Pablo se detiene en un semáforo al costado de la plaza. Debajo de su camioneta, en el pavimento, todavía hay pintadas de la última marcha en reclamo de justicia por Daiana.
─El tema de la bolsa y las torturas yo nunca lo presencié, pero sé quién lo empezó ─dice Pablo. ─Jorge Hein. El “ruso”. Ya murió, pero es una leyenda el tipo.
─¿Qué hacía?
─Mañas de policía viejo. Capaz torturaba un poco. Acá hicieron escuela varios con él. Barrios (Christian) fue uno.
El legado Hein
El policía Jorge Mario Hein llegó a Laprida a principios de los ´90 cuando la ciudad ─explica el periodista de policiales Marcelo Beltrán─, «era un caos». “Había mucha delincuencia. Banditas que hacían quilombo en las calles. Hein llegó de Olavarría, lo nombraron subcomisario y puso orden”, cuenta Beltrán.
El orden para Hein, sigue el periodista, fue la mano dura. «Era guapo ‘el ruso’. Tenía sus métodos, claro, pero el delito bajó». Las bolsas en la cabeza, las picanas y las palizas feroces dentro de la comisaría se volvieron moneda corriente. El oficial bonaerense Pablo confirma esto. “Mi papá era policía y me contaba historias sobre él. Los viejos oficiales del pueblo lo recuerdan así, con esas prácticas”. El abogado Sergio Roldán también tiene su anécdota con ‘el ruso’: “Una vez me prohibió entrar a un allanamiento con él. Me ordenó por las buenas que me quedara afuera”.
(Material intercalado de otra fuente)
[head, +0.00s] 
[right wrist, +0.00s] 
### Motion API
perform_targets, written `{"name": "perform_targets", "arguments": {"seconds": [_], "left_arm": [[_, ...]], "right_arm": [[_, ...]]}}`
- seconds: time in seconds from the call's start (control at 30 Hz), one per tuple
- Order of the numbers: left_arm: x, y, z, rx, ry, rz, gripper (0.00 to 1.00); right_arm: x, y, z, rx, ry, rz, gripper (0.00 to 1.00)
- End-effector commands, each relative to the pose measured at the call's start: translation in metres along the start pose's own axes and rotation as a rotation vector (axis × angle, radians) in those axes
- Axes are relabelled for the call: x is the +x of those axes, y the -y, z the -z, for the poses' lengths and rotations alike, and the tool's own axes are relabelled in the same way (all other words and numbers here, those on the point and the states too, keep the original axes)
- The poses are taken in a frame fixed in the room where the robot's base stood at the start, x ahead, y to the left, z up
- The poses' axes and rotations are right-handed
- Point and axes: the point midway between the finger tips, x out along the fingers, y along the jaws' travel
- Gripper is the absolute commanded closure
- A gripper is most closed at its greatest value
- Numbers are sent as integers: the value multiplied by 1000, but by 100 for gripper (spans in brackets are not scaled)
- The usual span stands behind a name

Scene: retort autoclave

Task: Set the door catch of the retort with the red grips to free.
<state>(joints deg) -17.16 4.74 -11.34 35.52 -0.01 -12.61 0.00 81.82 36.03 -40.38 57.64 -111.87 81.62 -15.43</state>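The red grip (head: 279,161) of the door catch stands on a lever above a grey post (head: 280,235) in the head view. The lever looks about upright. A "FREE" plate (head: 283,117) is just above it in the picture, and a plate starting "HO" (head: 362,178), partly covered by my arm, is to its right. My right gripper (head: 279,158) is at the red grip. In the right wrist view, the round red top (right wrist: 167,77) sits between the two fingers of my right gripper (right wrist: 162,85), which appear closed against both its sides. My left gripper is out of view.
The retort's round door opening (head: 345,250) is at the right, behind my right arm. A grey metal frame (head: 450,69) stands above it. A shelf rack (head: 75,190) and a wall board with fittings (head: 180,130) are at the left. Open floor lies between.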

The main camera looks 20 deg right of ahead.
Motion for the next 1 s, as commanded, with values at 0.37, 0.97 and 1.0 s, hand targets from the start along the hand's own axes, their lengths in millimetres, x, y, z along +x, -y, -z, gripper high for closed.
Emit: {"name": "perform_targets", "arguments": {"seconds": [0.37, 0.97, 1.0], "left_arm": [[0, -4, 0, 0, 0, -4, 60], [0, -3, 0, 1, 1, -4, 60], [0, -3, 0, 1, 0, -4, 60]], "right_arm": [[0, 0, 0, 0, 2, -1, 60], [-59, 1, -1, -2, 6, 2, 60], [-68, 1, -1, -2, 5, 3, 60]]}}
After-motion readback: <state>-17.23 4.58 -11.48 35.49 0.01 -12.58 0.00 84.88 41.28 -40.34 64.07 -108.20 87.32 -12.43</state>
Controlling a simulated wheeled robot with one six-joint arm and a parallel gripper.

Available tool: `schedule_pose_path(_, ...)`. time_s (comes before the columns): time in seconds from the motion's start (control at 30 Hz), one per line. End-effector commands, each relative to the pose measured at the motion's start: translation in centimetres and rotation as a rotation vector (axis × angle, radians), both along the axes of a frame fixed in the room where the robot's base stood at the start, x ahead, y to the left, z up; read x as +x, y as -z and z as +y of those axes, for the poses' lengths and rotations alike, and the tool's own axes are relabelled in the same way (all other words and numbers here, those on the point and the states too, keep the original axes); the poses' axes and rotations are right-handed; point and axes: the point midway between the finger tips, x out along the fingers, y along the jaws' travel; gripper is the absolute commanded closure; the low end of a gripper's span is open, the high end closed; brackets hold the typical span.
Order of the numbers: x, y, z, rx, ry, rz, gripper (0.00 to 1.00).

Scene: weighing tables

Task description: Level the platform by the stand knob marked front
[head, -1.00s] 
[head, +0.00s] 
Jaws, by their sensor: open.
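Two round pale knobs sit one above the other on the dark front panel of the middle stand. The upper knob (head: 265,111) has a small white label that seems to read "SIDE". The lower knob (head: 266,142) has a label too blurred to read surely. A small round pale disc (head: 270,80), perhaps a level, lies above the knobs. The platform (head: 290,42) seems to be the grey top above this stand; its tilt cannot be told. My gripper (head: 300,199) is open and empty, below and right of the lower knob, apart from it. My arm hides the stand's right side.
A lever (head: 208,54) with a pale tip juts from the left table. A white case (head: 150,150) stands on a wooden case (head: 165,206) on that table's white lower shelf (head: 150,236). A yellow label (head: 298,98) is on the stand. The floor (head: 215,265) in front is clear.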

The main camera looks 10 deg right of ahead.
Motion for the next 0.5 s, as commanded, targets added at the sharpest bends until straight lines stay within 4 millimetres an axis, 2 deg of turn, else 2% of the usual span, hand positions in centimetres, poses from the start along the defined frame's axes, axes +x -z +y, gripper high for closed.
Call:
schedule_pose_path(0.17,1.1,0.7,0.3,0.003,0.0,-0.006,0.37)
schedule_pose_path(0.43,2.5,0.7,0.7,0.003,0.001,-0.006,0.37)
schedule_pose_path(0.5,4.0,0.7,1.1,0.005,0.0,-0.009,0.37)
Las denuncias contra la policía de Laprida en ese entonces ─y como ahora─ se acumularon. Tanto que, en el año 2003, Asuntos Internos tenía previsto llegar al pueblo a fines de julio para revisar una serie de expedientes y documentación sensible. El 21 de julio de ese año, como detalla el Diario Popular de esa fecha, un “depósito con documentación y otros elementos” se incendió. En la foto del hecho un bombero mira a la cámara, mientras señala biblioratos de carpetas carbonizadas. En agosto, el peritaje de esa investigación determinaría que el fuego se encendió de forma “intencional”.
De hecho, en la noticia, figura que Marcelo Amaya ─excomisario de la estación separado por el caso Daiana─ estaba presente cuando las llamas se avivaron. “El incendio se originó voluntariamente sobre los libros y biblioratos”, concluyó el peritaje.
Hein, por esa fecha, ya estaba siendo investigado por una malversación de horas extras en la comisaría. Según una fuente de Asuntos Internos consultada por este medio, el subcomisario fue declarado “prescindible” de la comisaría en 2004. Al año, es exonerado por completo de la fuerza, poniendo fin a su mandato en el pueblo.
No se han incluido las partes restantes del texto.